Señores, considero seguro que Europa vivió durante milenios un elevado pensamiento místico, él mismo proveniente de otras épocas, consagrado al Dios Cornudo y a la exaltación del principio femenino. Considero evidente que esa espiritualidad original fue barrida con violencia, a sangre y fuego, por una religión extranjera venida de Oriente: el cristianismo. El Dios Cornudo, protector de la antigua humanidad del Oeste, fue llamado Diablo y maldecido.
Los ídolos inmemorables fueron derribados y con ellos hubo que destruir también su sostén: la mujer madre, la mujer diosa, la mujer hembra, la verdadera mujer.

Las almas virtuosas de hoy denuncian los excesos del colonialismo reciente: los indios eliminados, los magos de África extinguidos, las civilizaciones negras martirizadas. ¿Y quién habla de nuestros antiguos tótems que fueron derribados, de nuestro Dios que fue envilecido y perseguido, de nuestras sacerdotisas que fueron exterminadas, de nuestra mujer que nos fue sustraída? La vieja Europa también ha sido colonizada y desfigurada. Sí, señores, me atrevo a decirlo.

Desde el punto de vista puramente antropológico en el que me sitúo, la historia de la Iglesia cristiana es la historia de una guerra hecha por el extranjero contra un culto indígena muy antiguo, muy poderoso, muy profundamente arraigado, y de un crimen contra la raza humana femenina en su totalidad. Nosotros hemos perdido nuestra mitad, señores. Nos la han matado. Lo demostraré.

No acuso. Ese crimen fabuloso era tal vez necesario. Y tal vez era fatal. La civilización no sería lo que es si la verdadera mujer existiera todavía. Seguiríamos creyendo en el Paraíso sobre la tierra. El espíritu humano no hubiera tomado nuevos caminos. No estaríamos hoy a punto de alcanzar las galaxias lejanas, no hubiéramos abierto anchas puertas en el universo, por las cuales penetra ya la llamada del Dios último en el que se fundirán todos nuestros dioses, en quien el espíritu del mundo se reabsorberá un día, habiendo cumplido su misión.
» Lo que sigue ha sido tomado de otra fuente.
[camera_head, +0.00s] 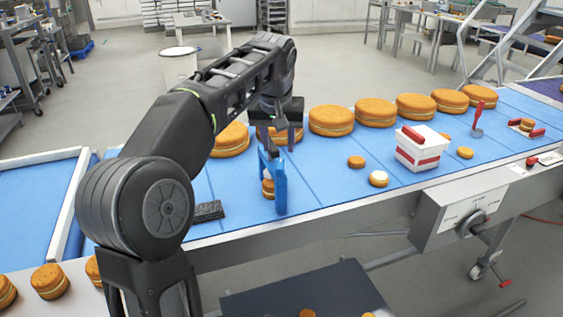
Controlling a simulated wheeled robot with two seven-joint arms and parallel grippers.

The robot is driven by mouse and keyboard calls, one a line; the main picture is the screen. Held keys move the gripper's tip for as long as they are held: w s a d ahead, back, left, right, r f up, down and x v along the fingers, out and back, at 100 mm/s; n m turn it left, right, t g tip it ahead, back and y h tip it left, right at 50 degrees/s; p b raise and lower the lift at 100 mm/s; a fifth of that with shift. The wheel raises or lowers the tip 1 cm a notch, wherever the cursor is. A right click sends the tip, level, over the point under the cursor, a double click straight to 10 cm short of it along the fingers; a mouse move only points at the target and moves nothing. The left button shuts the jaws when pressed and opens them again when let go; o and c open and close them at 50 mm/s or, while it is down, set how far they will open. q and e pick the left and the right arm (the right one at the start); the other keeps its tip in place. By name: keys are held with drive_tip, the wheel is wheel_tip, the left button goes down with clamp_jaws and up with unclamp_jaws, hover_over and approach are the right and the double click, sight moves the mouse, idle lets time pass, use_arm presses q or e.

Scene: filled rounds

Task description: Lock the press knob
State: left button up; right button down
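A dark rotary knob (470,222) sits on a grey control box (463,206) with pale label plates, on the front side of the conveyor at the right. Whether this is the press knob I cannot tell for sure. My left gripper (277,143) points down over the blue belt, far to the left of the knob and apart from it. An upright blue plate (280,187) is right below its fingers; whether they grip it I cannot tell. My right gripper is not in view.
Large round cakes (331,121) line the back of the blue belt (337,181). A white and red box (418,149), small rounds (356,161) and a red-handled tool (478,118) stand on it. A dark block (208,211) lies near the front edge. A dark tray (300,289) is below.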

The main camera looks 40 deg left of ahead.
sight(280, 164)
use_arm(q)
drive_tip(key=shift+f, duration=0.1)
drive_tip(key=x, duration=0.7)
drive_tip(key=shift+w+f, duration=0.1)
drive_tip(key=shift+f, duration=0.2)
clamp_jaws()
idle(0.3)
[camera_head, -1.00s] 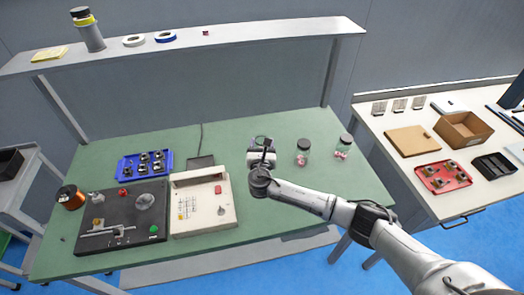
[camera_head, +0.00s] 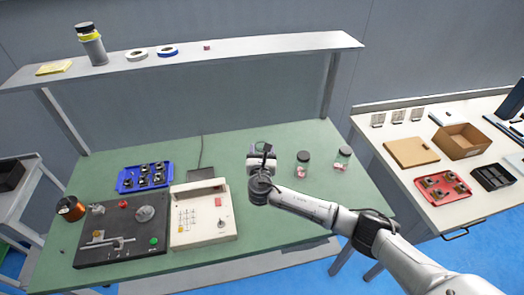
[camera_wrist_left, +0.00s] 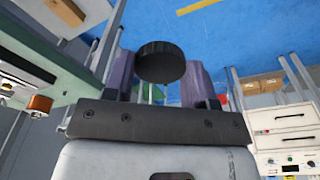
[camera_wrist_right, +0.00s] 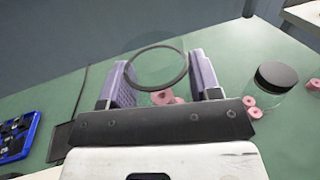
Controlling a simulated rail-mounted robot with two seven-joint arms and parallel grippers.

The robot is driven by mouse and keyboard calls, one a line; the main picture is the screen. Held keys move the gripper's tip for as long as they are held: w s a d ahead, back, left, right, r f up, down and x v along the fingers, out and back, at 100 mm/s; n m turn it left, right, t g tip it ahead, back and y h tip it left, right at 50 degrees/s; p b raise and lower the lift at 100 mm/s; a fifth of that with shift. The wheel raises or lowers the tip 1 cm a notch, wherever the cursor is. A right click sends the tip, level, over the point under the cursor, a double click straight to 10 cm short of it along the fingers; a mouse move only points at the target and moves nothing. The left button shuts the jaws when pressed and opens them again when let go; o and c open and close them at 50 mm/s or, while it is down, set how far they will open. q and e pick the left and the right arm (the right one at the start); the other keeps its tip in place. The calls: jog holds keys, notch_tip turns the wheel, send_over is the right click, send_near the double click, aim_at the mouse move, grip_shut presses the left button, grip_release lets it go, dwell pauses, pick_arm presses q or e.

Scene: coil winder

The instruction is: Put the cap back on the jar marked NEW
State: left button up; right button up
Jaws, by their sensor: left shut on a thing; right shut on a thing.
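A round black cap (camera_wrist_left: 160,62) is between the fingers of my left gripper (camera_wrist_left: 160,80) in the left wrist view, and the gripper is shut on it over blue floor. My left gripper does not show in the head view. My right gripper (camera_head: 262,155) is over the green table. In the right wrist view it is shut on a clear open jar (camera_wrist_right: 157,68), whose round rim shows between the fingers, with pink pieces low in it. Two capped jars (camera_head: 302,165) (camera_head: 342,158) stand to its right. No NEW marking is legible.
The green table (camera_head: 290,215) holds a beige control box (camera_head: 203,215), a black winder panel (camera_head: 122,230), a blue tray (camera_head: 145,177) and a copper spool (camera_head: 70,208). A shelf (camera_head: 230,50) runs above the back. A side table at right holds a red tray (camera_head: 443,187) and cardboard box (camera_head: 462,140).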

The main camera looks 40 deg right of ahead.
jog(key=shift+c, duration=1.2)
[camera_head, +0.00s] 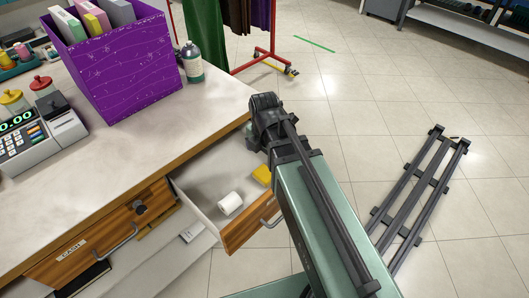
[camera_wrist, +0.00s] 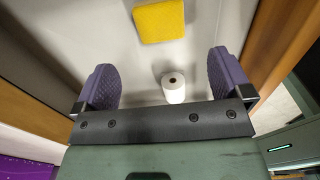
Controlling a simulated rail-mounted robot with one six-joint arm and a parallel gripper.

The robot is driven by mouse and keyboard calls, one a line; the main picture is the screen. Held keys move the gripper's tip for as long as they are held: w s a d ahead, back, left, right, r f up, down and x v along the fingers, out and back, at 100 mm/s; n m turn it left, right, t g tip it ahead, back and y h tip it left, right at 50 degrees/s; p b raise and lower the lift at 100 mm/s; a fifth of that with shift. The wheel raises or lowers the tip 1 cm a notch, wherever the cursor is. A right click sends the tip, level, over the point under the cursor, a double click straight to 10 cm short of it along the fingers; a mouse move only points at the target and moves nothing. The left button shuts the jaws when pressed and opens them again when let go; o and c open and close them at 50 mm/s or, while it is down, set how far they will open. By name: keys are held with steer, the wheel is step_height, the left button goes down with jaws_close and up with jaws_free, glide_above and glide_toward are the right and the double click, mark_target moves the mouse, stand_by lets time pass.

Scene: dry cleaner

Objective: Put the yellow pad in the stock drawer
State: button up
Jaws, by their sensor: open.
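The yellow pad (camera_head: 262,175) lies on the floor of the open drawer (camera_head: 242,228), towards its right side. The pad also shows in the wrist view (camera_wrist: 159,20), flat and apart from my fingers. A white roll (camera_head: 230,203) lies in the same drawer and shows between and just beyond my fingers in the wrist view (camera_wrist: 173,88). My gripper (camera_wrist: 163,70) is open and empty, its two purple pads apart, over the drawer. In the head view my arm hides most of the gripper. No label is readable on the open drawer.
A shut drawer labelled CASH (camera_head: 100,243) is to the left, with a key or knob on it. On the counter (camera_head: 140,135) stand a purple box (camera_head: 125,65), a dark bottle (camera_head: 191,62) and a till (camera_head: 35,140).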

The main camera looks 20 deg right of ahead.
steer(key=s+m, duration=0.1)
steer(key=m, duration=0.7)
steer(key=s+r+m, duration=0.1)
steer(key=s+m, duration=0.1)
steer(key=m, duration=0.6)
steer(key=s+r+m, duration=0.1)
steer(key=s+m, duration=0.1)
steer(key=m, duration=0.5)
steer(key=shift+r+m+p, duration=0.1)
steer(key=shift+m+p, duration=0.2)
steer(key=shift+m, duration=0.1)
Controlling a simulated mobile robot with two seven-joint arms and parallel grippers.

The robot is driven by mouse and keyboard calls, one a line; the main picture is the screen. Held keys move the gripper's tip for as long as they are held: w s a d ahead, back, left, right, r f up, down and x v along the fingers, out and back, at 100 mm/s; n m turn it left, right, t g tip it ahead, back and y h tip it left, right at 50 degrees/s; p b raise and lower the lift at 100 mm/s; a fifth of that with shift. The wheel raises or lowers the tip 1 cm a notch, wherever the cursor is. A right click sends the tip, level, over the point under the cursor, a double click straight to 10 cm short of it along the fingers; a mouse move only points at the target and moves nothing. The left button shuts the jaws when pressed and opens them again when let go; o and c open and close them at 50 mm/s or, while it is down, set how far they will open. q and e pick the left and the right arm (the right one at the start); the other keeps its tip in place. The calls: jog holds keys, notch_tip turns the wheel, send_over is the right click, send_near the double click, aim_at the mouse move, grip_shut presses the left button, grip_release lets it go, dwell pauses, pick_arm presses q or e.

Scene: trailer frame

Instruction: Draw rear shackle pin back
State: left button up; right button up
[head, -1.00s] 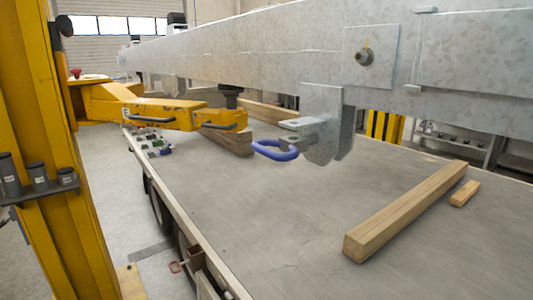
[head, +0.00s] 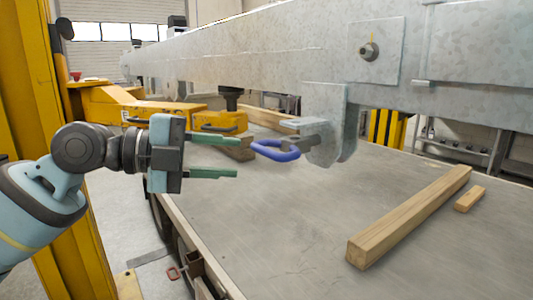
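The rear shackle pin shows as a grey pin (head: 308,141) at a hanger bracket (head: 326,112) under the galvanized trailer beam. A blue loop handle (head: 277,152) sits at its left end, beside a small grey tab (head: 302,123). My left gripper (head: 226,157) points right toward the blue handle. Its two green fingers are spread apart with nothing between them, and a gap separates the fingertips from the handle. My right gripper is not in view.
The galvanized beam (head: 250,58) runs across above the flat grey deck (head: 290,215). A long timber (head: 410,218) and a small wood block (head: 469,199) lie on the deck at right. A yellow lift arm (head: 130,106) and yellow post (head: 35,100) stand at left.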

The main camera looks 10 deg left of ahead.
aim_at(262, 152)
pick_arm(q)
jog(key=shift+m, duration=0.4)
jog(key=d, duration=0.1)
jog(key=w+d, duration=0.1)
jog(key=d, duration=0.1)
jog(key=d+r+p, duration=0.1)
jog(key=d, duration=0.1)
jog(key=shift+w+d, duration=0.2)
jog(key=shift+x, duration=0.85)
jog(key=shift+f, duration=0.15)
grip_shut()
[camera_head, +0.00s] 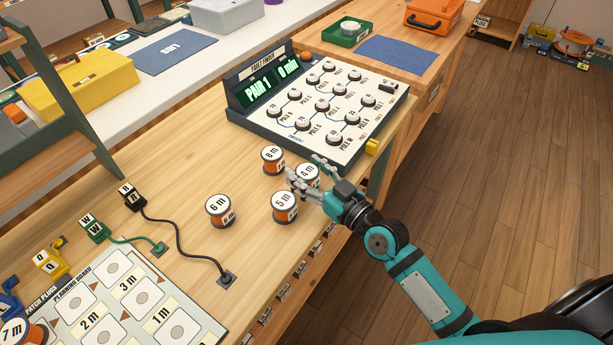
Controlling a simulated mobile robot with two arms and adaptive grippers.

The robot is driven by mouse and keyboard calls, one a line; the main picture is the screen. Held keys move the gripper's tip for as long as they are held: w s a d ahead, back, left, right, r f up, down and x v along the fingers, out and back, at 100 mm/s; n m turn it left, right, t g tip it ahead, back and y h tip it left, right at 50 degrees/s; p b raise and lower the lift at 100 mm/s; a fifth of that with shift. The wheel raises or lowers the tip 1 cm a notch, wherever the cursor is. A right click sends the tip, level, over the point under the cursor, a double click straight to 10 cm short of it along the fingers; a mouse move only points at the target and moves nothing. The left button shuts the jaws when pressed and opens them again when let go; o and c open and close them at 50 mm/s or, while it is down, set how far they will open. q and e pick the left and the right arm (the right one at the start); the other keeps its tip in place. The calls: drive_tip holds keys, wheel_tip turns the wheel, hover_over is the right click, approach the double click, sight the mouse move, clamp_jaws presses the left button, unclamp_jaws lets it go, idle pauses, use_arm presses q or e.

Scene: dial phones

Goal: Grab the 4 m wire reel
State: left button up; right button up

Pero veamos ese crimen. Exterminación física en las hogueras: evocaré los centenares de miles de verdaderas mujeres, llamadas hechiceras y quemadas como tales, y los millones de otras mujeres vencidas y cambiadas por el temor. Los remito a Michelet visionario de La Sorcière, libro admirable e incomprendido. Exterminio por la propaganda, arma más segura que todas las demás, lo sabemos ahora, y más eficaz entonces que el potro, los cepos y la camisa azufrada. Guerra revolucionaria de la Caballería contra la mujer verdadera en provecho de un nuevo ídolo. Y por último, en un plano más amplio, más misterioso y sin embargo concomitante, mutación descendente de la especie. De modo que, poco a poco, un ser diferente ha sustituido al ser femenino auténtico.

Señores, el ser que nosotros llamamos mujer no es la mujer. Es una degeneración, una copia. La esencia ya no está, el principio ya no está, nuestro gozo y nuestra salvación ya no están [...] Llamamos mujeres a seres que sólo tienen la apariencia de mujeres, tomamos en nuestros brazos imitaciones de una especie total o casi totalmente destruida.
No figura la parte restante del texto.